MATERIAL SHOWN
********************

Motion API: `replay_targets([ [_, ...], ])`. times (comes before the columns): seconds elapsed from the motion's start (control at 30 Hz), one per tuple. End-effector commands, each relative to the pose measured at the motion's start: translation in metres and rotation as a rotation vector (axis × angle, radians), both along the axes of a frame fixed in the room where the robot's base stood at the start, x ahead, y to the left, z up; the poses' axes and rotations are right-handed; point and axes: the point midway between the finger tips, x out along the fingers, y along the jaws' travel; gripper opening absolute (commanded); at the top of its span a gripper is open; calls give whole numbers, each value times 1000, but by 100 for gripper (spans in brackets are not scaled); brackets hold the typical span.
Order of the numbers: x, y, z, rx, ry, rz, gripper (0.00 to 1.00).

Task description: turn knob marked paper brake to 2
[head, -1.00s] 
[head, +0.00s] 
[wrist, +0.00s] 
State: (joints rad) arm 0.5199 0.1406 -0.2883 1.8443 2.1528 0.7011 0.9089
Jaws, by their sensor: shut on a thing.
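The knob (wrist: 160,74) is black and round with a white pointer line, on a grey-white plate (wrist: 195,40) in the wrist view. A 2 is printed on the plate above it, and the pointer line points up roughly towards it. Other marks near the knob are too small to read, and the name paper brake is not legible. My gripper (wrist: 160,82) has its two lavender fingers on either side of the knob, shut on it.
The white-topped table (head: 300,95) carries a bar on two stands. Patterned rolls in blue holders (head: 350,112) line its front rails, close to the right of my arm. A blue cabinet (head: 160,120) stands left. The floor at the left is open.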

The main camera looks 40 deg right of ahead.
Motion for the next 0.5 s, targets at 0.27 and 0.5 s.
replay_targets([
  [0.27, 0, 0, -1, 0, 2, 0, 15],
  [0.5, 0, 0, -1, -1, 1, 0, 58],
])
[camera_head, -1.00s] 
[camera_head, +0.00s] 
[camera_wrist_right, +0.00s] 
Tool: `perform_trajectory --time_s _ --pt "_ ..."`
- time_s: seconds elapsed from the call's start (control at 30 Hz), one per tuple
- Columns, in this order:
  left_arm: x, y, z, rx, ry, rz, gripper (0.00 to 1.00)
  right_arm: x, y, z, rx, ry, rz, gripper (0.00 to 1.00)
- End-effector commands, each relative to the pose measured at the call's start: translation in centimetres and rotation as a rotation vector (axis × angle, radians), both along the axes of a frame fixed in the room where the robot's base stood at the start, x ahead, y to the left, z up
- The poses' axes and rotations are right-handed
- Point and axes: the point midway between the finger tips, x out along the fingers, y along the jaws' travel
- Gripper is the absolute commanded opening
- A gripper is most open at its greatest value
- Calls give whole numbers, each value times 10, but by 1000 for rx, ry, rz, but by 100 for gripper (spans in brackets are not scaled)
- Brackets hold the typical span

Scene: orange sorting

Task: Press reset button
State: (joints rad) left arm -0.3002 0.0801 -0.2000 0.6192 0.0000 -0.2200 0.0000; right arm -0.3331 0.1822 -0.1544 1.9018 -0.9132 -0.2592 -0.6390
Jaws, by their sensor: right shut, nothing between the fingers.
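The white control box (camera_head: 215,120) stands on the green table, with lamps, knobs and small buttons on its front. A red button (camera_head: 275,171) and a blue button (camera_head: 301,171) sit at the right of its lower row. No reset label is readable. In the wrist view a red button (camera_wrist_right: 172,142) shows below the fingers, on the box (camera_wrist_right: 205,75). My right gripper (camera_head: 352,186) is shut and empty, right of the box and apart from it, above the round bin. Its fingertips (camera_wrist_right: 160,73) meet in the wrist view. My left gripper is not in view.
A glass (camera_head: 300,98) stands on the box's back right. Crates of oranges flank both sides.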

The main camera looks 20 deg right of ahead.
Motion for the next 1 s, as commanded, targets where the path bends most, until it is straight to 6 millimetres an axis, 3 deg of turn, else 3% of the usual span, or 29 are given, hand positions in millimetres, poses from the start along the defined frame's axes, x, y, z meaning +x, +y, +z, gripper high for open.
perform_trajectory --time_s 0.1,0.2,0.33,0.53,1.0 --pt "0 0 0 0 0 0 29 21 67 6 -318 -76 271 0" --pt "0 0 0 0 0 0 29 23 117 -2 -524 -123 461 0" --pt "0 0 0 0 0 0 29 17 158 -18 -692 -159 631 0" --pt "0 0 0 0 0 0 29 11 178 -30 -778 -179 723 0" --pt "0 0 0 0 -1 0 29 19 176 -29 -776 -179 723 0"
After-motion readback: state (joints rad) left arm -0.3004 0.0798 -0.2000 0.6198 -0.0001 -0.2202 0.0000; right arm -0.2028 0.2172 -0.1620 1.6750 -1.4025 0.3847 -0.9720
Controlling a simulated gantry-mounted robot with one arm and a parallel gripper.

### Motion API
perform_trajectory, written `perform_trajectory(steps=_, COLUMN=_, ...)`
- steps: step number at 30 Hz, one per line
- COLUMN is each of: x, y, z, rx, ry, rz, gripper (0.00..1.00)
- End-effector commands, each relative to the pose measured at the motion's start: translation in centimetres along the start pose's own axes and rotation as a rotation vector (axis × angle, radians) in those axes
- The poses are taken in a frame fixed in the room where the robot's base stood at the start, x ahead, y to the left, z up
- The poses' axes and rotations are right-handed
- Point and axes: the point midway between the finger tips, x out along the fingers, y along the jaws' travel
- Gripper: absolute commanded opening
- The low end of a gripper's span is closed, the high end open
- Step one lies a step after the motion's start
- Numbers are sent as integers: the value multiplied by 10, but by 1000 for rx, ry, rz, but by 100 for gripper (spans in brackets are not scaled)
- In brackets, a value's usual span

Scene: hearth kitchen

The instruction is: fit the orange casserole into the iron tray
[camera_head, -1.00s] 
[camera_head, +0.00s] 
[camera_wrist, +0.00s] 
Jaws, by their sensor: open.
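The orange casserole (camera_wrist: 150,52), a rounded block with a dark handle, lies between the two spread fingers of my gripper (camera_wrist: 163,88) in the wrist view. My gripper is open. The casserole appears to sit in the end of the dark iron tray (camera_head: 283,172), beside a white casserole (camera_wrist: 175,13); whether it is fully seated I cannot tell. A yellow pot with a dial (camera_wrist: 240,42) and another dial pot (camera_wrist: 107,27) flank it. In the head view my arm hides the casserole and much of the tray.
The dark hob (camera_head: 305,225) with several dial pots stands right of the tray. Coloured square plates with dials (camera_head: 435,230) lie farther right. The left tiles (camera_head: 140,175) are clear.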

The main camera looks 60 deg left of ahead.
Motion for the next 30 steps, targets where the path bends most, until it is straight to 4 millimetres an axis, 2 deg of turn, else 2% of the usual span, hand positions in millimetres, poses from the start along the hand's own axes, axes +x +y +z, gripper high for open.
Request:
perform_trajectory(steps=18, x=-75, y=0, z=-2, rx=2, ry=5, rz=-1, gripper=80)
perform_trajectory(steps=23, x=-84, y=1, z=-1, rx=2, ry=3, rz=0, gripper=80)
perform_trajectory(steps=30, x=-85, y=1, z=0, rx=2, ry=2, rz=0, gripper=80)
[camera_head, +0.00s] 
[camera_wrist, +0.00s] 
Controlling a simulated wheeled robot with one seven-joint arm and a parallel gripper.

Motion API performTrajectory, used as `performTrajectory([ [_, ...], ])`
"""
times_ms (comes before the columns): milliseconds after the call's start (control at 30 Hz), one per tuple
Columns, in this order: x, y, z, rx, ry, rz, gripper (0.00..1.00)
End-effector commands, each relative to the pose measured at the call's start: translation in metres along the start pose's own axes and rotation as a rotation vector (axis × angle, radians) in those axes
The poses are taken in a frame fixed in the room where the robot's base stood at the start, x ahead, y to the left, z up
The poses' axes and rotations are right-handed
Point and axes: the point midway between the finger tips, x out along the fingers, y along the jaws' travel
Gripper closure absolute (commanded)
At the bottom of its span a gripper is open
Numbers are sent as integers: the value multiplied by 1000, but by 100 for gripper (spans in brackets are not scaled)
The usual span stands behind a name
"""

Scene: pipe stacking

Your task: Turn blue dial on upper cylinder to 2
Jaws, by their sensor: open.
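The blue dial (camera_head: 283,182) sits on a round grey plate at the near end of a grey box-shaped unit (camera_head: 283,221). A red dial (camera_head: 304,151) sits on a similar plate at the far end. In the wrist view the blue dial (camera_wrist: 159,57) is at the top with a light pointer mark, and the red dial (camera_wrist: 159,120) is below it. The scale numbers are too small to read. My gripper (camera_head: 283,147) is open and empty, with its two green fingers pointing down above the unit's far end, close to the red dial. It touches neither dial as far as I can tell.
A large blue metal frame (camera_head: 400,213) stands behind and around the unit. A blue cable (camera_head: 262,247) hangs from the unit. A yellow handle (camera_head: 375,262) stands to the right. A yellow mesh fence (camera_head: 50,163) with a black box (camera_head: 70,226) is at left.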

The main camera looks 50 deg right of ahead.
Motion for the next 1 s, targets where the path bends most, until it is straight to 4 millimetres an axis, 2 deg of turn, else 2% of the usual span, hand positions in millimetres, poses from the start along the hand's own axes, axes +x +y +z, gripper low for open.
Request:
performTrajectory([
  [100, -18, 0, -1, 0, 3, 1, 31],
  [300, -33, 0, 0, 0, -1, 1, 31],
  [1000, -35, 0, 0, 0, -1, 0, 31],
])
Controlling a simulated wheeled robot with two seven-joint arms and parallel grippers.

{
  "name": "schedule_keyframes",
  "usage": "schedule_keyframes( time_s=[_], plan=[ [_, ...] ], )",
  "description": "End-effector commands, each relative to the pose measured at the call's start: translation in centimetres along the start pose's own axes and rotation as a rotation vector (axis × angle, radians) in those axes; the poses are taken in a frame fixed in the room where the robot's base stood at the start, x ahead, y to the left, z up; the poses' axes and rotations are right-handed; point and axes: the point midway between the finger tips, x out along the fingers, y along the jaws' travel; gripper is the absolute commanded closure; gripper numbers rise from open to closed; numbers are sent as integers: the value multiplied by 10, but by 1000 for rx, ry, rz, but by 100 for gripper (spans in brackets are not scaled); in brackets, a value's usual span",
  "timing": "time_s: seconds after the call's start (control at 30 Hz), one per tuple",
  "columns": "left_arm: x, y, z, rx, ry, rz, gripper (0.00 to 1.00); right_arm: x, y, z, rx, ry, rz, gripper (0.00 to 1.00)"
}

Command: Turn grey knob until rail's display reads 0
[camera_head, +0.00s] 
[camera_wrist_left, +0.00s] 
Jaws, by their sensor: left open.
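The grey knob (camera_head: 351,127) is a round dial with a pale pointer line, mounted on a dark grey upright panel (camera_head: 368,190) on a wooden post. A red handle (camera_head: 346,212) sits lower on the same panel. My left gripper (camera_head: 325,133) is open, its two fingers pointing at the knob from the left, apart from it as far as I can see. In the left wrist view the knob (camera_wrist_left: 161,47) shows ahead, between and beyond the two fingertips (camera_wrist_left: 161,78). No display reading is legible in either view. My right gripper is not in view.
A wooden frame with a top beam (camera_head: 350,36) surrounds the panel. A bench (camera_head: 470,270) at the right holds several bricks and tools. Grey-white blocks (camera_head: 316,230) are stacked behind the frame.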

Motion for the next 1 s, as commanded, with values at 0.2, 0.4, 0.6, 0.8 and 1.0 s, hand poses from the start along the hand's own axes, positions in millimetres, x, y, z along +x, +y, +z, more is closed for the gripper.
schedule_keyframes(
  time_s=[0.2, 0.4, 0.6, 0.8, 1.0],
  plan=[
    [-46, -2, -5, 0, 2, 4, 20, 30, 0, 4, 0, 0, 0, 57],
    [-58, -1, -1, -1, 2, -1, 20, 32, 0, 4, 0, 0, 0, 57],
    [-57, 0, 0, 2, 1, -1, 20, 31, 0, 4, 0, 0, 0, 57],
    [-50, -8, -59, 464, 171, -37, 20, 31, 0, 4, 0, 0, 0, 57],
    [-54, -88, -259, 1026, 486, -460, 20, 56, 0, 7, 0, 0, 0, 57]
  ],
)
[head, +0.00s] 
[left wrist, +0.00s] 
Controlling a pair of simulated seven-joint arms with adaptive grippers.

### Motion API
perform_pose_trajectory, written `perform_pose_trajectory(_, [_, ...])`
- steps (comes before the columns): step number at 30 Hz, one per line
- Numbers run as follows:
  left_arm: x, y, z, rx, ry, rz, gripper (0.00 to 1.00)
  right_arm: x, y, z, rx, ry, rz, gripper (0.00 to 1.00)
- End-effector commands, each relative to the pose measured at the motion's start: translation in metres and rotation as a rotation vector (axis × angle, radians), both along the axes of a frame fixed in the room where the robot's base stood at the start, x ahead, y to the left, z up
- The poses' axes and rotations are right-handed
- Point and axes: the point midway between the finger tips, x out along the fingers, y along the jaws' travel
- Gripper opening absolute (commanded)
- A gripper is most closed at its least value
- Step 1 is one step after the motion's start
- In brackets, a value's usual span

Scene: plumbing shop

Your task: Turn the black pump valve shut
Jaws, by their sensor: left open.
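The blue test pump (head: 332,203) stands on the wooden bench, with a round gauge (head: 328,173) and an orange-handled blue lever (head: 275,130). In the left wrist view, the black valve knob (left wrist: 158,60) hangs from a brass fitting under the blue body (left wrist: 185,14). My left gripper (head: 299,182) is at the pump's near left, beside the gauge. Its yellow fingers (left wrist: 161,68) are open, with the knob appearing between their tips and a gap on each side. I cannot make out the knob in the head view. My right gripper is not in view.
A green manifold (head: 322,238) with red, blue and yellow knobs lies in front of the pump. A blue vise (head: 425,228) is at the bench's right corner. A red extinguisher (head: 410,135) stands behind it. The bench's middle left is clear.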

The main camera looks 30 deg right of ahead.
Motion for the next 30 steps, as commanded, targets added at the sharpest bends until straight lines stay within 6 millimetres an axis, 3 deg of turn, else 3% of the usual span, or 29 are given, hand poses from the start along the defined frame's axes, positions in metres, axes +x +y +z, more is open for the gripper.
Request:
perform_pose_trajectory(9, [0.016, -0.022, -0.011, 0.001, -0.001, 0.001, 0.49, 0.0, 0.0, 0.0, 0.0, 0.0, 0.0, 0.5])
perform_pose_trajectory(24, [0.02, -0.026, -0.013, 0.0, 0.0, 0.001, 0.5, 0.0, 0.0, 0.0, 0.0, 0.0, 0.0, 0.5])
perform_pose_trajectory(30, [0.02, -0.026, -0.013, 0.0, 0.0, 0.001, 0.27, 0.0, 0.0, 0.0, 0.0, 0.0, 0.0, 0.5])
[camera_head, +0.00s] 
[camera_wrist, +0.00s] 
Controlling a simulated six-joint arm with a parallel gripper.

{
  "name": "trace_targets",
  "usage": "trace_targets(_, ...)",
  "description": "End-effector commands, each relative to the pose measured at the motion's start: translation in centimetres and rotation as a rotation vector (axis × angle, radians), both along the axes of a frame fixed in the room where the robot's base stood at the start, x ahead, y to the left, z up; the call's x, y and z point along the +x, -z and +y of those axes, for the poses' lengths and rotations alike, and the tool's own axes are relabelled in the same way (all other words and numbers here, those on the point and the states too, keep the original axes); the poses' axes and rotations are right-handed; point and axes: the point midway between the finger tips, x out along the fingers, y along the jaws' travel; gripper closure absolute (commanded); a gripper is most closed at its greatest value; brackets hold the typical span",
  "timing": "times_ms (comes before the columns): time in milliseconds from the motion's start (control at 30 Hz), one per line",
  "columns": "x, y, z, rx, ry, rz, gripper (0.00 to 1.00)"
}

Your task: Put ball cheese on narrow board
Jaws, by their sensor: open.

********************

WHAT TO PRODUCE
Start with the line that holds "Motion for the next 30 steps, targets" and finish with the line that holds "Controlling a simulated wheeled robot with one". Transcribe each line in between exactly, and those two as well.

SOLUTION
Motion for the next 30 steps, targets where the path bends most, until it is straight to 4 millimetres an axis, 2 deg of turn, else 2% of the usual span, hand positions in millimetres, poses from the start along the hand's own axes, axes +x +y +z, gripper high for open.
Request:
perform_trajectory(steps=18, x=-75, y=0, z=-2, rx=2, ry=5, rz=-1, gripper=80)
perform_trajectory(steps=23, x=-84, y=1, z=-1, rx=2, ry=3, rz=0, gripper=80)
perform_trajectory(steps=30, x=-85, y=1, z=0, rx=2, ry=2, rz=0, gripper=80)
[camera_head, +0.00s] 
[camera_wrist, +0.00s] 
Controlling a simulated wheeled robot with one seven-joint arm and a parallel gripper.

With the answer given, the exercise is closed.